I know this pattern well. There’s a version of this that’s just good career advice. Of course you should build relationships before leading with strong opinions. But there’s another version that’s harder to talk about, which is that the distance between “confident” and “too much” isn’t the same for everyone. The tax is real, even if you can’t always name it.
Nikita framed it generously: invest the time, do the work, earn the currency to be yourself. I think that’s the right framing. But I also think it’s worth noting that some people walk into rooms with more starting currency than others. And the people who’ve had to earn every bit of it? They tend to know things the people who started at headquarters never will.
What compounds when you stay
In tech, the default move is to leave. Two years, three years, then on to the next title bump. Nikita stayed at Uber for almost eleven years.
I was there for her ten-year anniversary. It was one of those moments that makes you pause and think about what actually compounds and what doesn’t. Through the IPO, the reorgs, the culture shifts. All of it.
What Nikita found (and what I think is genuinely underappreciated) is that tenure creates a kind of compound interest that job-hopping can’t replicate.
“Reputation carries with you,” she said. “And someone takes a bet on you in a way that just doesn’t happen when you’re new every time.”
If you look at the career trajectories of the most senior leaders in tech, almost all of them had long tenures somewhere. The churn happens at the junior and mid-career levels. Several people who break into senior leadership stayed long enough for someone to see them across multiple roles, multiple challenges, multiple cycles. And then someone bet on them.
“It’s easier to find advocates who vouch for you when they’ve watched you for years,” she said. “That’s what compounds.”
There it is again. Relationships. Over networking and over “building your brand.” People who have watched you long enough to know what you’re capable of, and who are willing to say so when it matters.
Bringing heart to algorithms
Nikita spent years embedded in Uber’s marketplace team. Pricing, incentives, shared rides. The engine most riders never think about.
It was a male-dominated, math-heavy environment. “Extremely brilliant people,” she said. “Very objective. Black or white. No gray area.”
She found her sweet spot in the gray.
“They were lacking something fundamental,” she said, “which is bringing the heart to their algorithms. They’d say, ‘This algorithm optimizes for what should be delivered to which customer. I don’t need to think about the customer.’ But they were missing something.”
I asked her what being that close to AI in the physical world every day makes her optimistic about.

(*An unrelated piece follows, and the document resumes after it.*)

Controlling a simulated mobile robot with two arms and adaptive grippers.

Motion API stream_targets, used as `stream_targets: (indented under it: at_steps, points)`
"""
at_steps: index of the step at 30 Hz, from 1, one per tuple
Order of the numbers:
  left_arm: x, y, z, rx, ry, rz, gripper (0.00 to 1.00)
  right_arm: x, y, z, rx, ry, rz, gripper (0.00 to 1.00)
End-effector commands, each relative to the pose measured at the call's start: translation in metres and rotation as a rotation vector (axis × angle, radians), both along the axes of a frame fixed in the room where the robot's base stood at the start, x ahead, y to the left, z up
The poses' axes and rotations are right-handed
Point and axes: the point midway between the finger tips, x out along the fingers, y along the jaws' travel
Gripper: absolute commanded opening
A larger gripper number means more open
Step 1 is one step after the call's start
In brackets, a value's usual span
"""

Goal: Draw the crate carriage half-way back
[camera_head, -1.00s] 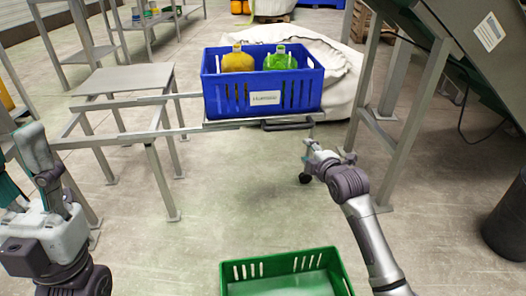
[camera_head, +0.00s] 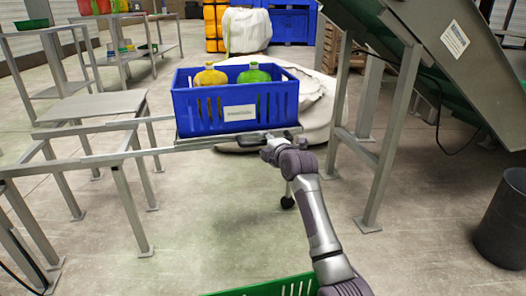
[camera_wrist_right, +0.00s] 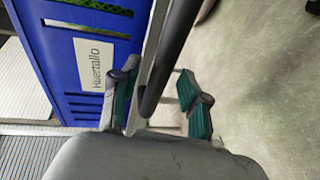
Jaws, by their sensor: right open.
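The crate carriage (camera_head: 200,141) is a grey metal platform on rails, with a dark bar handle (camera_wrist_right: 168,58) along its front edge. A blue crate (camera_head: 235,118) with a white label stands on it, holding a yellow and a green bottle-like item. My right gripper (camera_head: 268,149) is at the carriage's front right, at the handle. In the right wrist view its green-padded fingers (camera_wrist_right: 158,105) are open, one on either side of the bar. Whether they touch it I cannot tell. My left gripper is out of view.
Metal rails (camera_head: 95,157) on legs run left from the carriage. A green crate (camera_head: 265,288) is on the floor in front, mostly cut off.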

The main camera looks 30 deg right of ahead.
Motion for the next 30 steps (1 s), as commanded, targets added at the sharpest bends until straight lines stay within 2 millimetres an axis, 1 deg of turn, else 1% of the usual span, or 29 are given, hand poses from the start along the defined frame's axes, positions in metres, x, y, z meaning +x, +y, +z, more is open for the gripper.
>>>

“It’s saving lives,” she said. “40,000 people die in car crashes in the US every year. Millions globally. Everyone else is thinking about AI saving them time. I’m seeing what AI can do for humanity at large.”
The through-line
If there’s one thread running through everything Nikita told me, it’s this: the things that matter most in a career take time to build, and there are no shortcuts.

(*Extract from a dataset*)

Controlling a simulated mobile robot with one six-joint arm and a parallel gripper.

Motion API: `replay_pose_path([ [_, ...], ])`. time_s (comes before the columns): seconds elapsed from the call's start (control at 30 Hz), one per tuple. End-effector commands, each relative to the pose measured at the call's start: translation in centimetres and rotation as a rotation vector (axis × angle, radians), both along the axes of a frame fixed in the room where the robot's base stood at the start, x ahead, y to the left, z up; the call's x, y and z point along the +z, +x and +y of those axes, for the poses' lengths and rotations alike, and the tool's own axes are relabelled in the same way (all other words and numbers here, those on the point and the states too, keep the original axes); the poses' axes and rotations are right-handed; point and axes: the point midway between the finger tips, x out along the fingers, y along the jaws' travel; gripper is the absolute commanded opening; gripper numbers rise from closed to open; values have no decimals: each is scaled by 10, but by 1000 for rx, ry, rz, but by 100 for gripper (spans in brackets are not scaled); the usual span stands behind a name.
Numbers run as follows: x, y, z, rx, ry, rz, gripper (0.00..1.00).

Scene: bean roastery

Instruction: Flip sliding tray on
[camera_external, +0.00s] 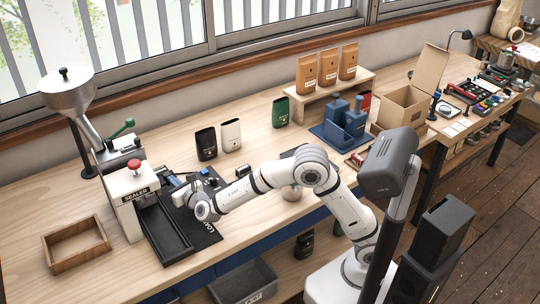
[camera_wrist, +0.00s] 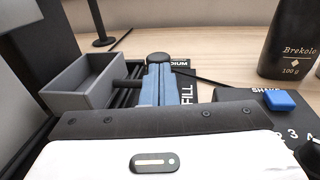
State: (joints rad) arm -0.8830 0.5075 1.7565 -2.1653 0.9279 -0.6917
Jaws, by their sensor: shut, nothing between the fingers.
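A grey open-topped tray (camera_wrist: 85,82) sits on dark rails at the left of the wrist view, with a dark rod reaching out from its right side. In the external view the tray is hard to make out behind my arm. My gripper (camera_wrist: 160,72) is shut and empty, its blue fingers side by side at the rod's end, next to a round black knob (camera_wrist: 158,57). I cannot tell whether they touch the rod or knob. In the external view my gripper (camera_external: 180,186) is low over the dark panel beside the sealer (camera_external: 133,208).
A blue switch (camera_wrist: 280,101) is by the "SHAKE" label at right, near a black coffee bag (camera_wrist: 290,45). A black trough (camera_external: 165,232) lies before the sealer, and a wooden frame (camera_external: 76,245) at left. Black, white and green bags stand behind. The bench between is mostly clear.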

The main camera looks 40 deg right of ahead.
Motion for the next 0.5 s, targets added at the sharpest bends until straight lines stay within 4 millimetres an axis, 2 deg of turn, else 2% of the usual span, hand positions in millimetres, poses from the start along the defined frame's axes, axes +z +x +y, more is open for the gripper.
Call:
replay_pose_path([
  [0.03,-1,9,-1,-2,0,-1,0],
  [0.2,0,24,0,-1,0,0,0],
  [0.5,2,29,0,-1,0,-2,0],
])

Time to earn credibility before you can be direct. Time to build relationships before you can influence. The credibility you build before someone takes a chance on you. Time in a country before you can be your full, authentic self.

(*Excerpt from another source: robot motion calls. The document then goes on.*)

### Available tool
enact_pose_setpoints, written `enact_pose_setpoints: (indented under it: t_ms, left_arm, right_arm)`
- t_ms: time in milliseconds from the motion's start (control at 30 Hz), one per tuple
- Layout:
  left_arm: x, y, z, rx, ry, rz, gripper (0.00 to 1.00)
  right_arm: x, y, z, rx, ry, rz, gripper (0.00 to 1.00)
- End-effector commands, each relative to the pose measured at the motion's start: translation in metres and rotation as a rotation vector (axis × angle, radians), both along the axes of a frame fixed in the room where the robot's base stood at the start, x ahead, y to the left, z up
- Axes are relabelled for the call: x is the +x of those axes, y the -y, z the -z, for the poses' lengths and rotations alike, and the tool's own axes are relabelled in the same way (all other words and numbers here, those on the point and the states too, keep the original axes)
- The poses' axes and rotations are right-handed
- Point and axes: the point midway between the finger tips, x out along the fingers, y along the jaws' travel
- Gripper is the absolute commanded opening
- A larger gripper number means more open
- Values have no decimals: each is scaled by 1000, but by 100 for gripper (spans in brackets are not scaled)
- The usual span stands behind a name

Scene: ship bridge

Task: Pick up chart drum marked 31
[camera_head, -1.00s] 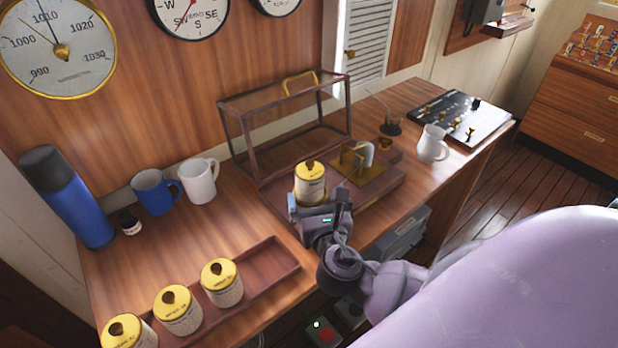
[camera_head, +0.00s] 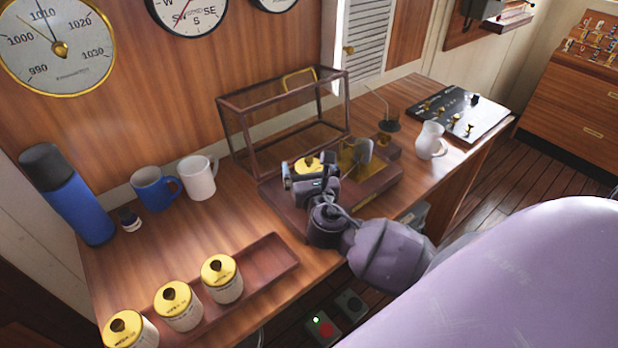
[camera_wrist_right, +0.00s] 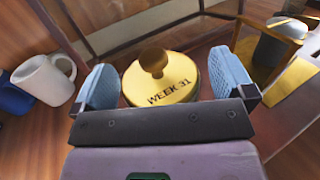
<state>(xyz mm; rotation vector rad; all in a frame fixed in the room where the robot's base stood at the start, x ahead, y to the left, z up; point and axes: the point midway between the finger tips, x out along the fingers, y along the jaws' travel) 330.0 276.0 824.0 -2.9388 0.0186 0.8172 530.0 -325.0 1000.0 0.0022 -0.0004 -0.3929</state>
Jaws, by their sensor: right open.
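The chart drum marked 31 (camera_wrist_right: 163,82) has a yellow lid with a knob and the words "WEEK 31" in the right wrist view. In the head view its yellow lid (camera_head: 307,164) shows on the wooden instrument base (camera_head: 378,188), its body hidden behind my gripper. My right gripper (camera_head: 312,172) is open, its blue pads on either side of the drum (camera_wrist_right: 172,86), with small gaps visible. Three similar yellow-lidded drums (camera_head: 178,306) stand in and by a wooden tray (camera_head: 268,262) at the front left. My left gripper is not in view.
A glass case frame (camera_head: 232,130) stands open behind the drum. A brass and grey mechanism (camera_head: 354,154) is just right of it. Blue and white mugs (camera_head: 198,178) and a blue flask (camera_head: 72,205) are at left. A white jug (camera_head: 430,141) and black panel (camera_head: 458,113) are at right.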

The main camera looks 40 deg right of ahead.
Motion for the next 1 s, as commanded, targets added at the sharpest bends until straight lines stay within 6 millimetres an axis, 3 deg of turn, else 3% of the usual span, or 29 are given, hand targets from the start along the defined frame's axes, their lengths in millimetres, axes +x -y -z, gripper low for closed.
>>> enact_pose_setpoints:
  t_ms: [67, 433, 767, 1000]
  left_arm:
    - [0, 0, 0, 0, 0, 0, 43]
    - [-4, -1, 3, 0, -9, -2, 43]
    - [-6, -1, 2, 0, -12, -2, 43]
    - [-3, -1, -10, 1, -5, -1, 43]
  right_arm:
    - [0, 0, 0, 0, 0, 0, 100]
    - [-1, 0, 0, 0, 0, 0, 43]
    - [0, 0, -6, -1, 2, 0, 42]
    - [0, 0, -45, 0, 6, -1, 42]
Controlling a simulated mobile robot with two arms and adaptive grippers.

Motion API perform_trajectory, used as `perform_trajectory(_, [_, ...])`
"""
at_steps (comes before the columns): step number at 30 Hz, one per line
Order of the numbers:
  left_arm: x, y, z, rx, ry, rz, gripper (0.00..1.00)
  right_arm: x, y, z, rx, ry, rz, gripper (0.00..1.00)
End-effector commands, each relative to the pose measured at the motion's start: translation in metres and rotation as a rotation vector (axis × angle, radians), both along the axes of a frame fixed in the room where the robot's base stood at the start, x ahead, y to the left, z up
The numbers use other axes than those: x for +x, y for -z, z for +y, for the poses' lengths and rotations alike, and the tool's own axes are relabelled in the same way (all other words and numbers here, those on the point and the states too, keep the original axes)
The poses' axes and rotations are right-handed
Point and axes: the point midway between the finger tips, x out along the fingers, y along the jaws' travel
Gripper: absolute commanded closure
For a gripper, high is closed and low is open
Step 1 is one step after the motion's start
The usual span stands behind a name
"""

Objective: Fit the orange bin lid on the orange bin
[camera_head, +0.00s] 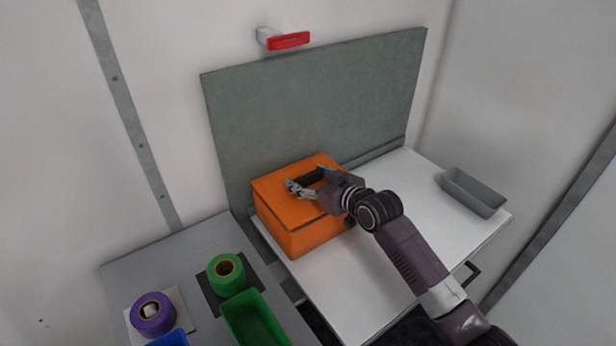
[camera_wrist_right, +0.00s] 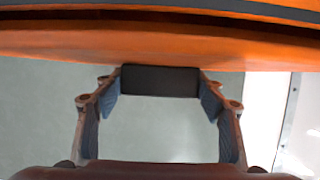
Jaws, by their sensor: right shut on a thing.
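The orange bin (camera_head: 312,240) stands on the white worktop against the grey-green panel. The orange bin lid (camera_head: 276,190) lies over the top of the bin in the head view. I cannot tell whether its rim is fully seated or slightly raised. My right gripper (camera_head: 308,186) is over the lid, shut on its black handle (camera_head: 315,176). In the right wrist view the fingers (camera_wrist_right: 160,88) close on both ends of the handle (camera_wrist_right: 160,80), with an orange surface (camera_wrist_right: 160,42) beside it. The arm hides the bin's right side. My left gripper is out of view.
A grey tray (camera_head: 474,192) stands at the right of the white worktop (camera_head: 365,285). On the grey table (camera_head: 185,262) are a purple roll (camera_head: 153,326), a green roll (camera_head: 225,283) and a green bin (camera_head: 252,320). A red handle (camera_head: 289,41) is on the wall.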

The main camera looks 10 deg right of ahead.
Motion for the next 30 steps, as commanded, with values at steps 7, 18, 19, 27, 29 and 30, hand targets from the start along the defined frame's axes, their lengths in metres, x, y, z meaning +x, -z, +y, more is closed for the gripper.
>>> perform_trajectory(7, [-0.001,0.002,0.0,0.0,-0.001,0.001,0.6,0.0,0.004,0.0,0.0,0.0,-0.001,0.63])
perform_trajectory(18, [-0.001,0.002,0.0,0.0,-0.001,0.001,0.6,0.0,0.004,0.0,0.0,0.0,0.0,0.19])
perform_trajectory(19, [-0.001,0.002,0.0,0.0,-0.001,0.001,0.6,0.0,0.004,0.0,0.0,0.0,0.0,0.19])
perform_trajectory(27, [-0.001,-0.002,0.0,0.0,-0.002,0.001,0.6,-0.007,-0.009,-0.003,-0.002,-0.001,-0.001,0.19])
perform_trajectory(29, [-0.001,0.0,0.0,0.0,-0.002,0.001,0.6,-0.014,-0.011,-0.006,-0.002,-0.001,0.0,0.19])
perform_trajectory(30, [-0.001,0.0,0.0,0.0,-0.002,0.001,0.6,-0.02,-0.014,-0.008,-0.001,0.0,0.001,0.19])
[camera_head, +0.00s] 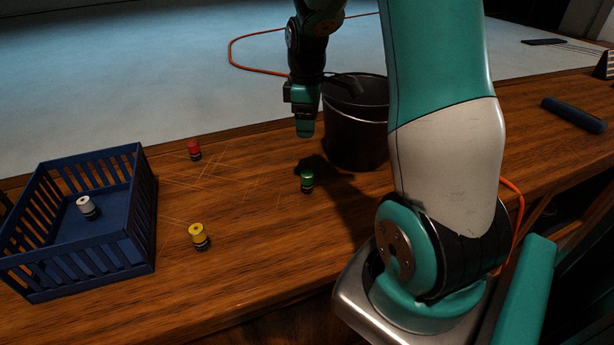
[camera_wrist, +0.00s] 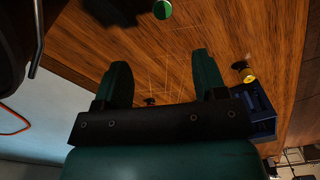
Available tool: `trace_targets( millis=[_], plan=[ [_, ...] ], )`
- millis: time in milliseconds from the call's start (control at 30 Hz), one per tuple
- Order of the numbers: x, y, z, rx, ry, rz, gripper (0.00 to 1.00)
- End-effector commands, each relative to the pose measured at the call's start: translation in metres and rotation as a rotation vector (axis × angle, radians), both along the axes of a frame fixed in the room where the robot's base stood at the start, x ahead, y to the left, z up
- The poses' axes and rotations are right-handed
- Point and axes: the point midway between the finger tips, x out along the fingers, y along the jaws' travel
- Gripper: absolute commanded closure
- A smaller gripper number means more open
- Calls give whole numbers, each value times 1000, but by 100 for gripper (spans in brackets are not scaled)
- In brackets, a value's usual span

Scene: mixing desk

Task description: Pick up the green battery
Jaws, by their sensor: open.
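The green battery (camera_head: 307,181) stands upright on the wooden desk, just in front of and to the left of the dark bucket. In the wrist view it shows as a green disc (camera_wrist: 162,9) at the top edge, beyond the fingertips. My gripper (camera_head: 305,128) hangs above the desk behind the battery, near the bucket, with its fingers pointing down. In the wrist view the two fingers (camera_wrist: 162,72) are spread wide with nothing between them. The gripper is apart from the battery.
A dark bucket (camera_head: 352,135) stands close to the gripper. A red battery (camera_head: 194,150) and a yellow battery (camera_head: 199,237) stand on the desk (camera_head: 245,215). A blue crate (camera_head: 140,215) at left holds a white battery (camera_head: 86,207). A blue cylinder (camera_head: 574,115) lies far right.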

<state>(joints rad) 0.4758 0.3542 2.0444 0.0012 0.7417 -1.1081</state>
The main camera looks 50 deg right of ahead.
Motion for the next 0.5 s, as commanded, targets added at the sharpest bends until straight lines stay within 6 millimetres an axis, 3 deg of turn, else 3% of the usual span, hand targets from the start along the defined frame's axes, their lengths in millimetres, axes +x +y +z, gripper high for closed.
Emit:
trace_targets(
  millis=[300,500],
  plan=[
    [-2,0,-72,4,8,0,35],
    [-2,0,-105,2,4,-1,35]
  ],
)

And through all of it, the common denominator is people. The relationships you invest in, especially the unexpected ones, are the infrastructure that everything else gets built on.
In a world that’s obsessed with speed, Nikita’s career is an argument for the opposite. Compounding career investment that turns a ads analyst in India into someone marketing the future of transportation.
The currency of time. It’s the one thing you can’t shortcut, automate, or hack your way into.
Nikita Mitra is the Product & Growth Marketing lead at Waymo. Previously, she spent nearly 11 years at Uber across multiple roles including Head of Product Marketing for Emerging Businesses, and started her tech career at Meta in Hyderabad. She’s also a featured speaker at Product School.